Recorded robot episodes
-- -- --
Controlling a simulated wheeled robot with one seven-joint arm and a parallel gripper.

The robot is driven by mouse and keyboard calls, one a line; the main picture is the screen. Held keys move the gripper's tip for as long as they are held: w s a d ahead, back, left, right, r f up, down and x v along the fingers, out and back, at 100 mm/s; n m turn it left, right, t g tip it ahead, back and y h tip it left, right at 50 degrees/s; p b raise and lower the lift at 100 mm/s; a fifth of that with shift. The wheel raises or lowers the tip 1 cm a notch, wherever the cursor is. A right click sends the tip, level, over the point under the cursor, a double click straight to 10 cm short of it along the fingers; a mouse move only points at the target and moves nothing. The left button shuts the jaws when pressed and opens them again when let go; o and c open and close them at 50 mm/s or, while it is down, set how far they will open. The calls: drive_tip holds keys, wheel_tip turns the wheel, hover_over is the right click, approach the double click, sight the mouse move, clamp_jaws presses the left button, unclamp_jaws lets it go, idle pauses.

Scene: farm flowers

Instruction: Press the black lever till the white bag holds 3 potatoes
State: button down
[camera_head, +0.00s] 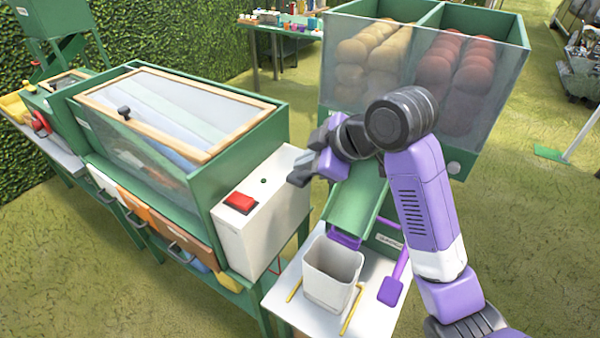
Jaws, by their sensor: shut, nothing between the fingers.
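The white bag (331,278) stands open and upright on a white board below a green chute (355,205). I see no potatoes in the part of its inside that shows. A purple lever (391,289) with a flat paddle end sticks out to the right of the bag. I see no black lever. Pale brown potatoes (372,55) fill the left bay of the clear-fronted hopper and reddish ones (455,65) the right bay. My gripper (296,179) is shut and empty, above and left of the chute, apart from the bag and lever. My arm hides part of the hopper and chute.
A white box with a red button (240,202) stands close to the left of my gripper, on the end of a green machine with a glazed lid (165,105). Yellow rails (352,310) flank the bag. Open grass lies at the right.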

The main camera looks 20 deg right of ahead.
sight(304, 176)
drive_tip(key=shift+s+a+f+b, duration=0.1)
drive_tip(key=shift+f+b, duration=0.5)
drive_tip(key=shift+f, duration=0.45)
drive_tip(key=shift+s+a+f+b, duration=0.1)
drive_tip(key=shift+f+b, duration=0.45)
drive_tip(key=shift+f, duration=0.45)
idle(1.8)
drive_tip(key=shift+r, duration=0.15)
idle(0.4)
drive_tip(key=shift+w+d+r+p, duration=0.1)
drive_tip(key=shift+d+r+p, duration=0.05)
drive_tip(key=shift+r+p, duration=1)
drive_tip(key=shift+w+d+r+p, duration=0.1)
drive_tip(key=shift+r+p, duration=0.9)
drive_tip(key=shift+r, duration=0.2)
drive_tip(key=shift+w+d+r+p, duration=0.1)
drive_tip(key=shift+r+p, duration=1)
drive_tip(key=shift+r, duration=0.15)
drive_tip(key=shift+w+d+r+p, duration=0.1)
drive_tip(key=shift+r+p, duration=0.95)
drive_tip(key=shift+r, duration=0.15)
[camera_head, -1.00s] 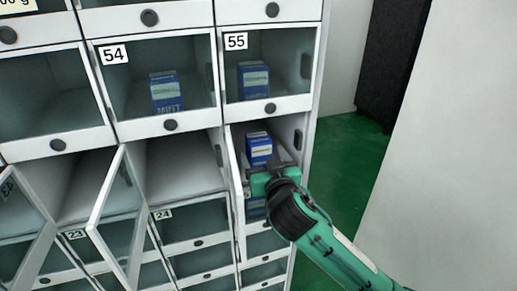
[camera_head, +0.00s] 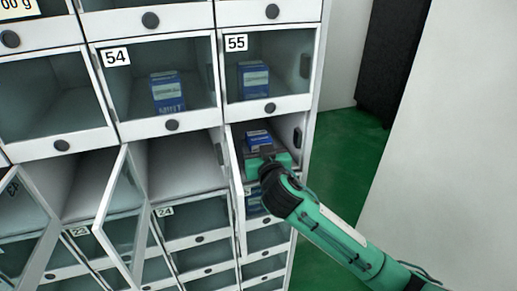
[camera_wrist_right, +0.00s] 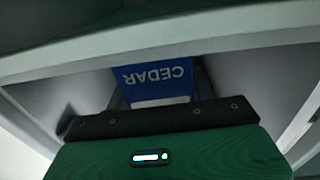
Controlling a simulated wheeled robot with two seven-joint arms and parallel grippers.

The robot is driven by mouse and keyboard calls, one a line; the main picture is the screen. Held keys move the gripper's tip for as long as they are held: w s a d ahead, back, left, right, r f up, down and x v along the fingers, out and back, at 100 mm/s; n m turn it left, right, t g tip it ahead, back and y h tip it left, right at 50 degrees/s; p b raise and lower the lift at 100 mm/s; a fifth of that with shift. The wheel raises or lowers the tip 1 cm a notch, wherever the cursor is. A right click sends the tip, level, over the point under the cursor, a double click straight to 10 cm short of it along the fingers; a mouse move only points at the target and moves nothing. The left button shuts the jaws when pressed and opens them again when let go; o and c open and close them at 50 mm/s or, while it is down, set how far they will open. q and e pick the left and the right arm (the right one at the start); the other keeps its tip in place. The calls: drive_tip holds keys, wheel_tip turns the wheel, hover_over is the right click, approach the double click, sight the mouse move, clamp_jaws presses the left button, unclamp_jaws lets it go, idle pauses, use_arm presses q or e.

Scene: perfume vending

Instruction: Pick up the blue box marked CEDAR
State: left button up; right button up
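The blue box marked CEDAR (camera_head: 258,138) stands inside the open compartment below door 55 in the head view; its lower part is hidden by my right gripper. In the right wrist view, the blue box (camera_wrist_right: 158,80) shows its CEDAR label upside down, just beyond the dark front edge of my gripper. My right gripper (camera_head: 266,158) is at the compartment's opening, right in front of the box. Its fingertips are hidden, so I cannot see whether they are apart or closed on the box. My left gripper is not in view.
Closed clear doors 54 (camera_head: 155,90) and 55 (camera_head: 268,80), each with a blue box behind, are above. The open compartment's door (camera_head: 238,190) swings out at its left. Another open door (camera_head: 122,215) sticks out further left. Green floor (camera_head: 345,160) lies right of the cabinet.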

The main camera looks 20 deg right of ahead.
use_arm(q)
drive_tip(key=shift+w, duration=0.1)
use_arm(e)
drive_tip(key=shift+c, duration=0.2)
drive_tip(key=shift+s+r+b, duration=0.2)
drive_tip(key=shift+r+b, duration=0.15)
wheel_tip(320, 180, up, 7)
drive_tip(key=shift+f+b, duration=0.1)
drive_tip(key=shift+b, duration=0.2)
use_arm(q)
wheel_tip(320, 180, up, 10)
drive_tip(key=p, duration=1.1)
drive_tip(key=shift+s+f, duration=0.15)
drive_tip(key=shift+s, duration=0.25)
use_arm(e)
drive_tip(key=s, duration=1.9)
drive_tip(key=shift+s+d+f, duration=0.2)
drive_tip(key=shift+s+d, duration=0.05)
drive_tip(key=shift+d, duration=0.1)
-- -- --
EXERCISE: Gather all the lines that include the word "simulated" and copy them out.

EXERCISE SOLUTION:
Controlling a simulated wheeled robot with one seven-joint arm and a parallel gripper.
Controlling a simulated wheeled robot with two seven-joint arms and parallel grippers.

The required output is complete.